Reproduce only the lines from the one containing "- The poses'" through the one containing "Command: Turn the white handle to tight", exactly as written and with both ends included.
— BEGIN INFORMATION SUPPLIED —
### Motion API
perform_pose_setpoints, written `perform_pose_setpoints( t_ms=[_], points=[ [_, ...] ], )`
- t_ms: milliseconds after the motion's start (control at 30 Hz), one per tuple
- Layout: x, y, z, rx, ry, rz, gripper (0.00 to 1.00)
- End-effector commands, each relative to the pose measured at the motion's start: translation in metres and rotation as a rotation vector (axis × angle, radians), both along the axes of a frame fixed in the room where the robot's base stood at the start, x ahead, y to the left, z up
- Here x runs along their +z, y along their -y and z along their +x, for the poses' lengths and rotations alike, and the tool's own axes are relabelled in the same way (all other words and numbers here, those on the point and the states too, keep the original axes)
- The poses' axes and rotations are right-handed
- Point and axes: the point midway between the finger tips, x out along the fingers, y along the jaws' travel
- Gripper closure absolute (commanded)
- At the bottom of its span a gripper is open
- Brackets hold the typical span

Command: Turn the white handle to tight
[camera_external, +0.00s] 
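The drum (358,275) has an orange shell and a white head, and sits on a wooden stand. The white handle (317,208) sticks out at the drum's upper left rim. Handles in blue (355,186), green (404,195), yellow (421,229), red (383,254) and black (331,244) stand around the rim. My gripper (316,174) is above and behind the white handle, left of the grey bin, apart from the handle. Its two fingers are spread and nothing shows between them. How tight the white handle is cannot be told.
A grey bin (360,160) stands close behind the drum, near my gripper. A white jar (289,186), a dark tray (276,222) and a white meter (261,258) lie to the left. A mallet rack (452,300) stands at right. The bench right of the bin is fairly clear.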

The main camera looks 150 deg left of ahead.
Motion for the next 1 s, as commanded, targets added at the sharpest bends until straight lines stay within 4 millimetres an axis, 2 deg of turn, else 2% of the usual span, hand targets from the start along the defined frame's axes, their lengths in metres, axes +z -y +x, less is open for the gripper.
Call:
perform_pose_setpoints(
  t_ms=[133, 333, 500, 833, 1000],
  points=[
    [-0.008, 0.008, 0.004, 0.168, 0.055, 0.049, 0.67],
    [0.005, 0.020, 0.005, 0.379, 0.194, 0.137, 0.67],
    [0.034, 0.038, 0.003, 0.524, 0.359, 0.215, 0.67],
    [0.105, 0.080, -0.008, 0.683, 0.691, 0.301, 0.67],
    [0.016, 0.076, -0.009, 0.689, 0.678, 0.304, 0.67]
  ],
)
— END INFORMATION SUPPLIED —
ANSWER TO THE EXERCISE
- The poses' axes and rotations are right-handed
- Point and axes: the point midway between the finger tips, x out along the fingers, y along the jaws' travel
- Gripper closure absolute (commanded)
- At the bottom of its span a gripper is open
- Brackets hold the typical span

Command: Turn the white handle to tight

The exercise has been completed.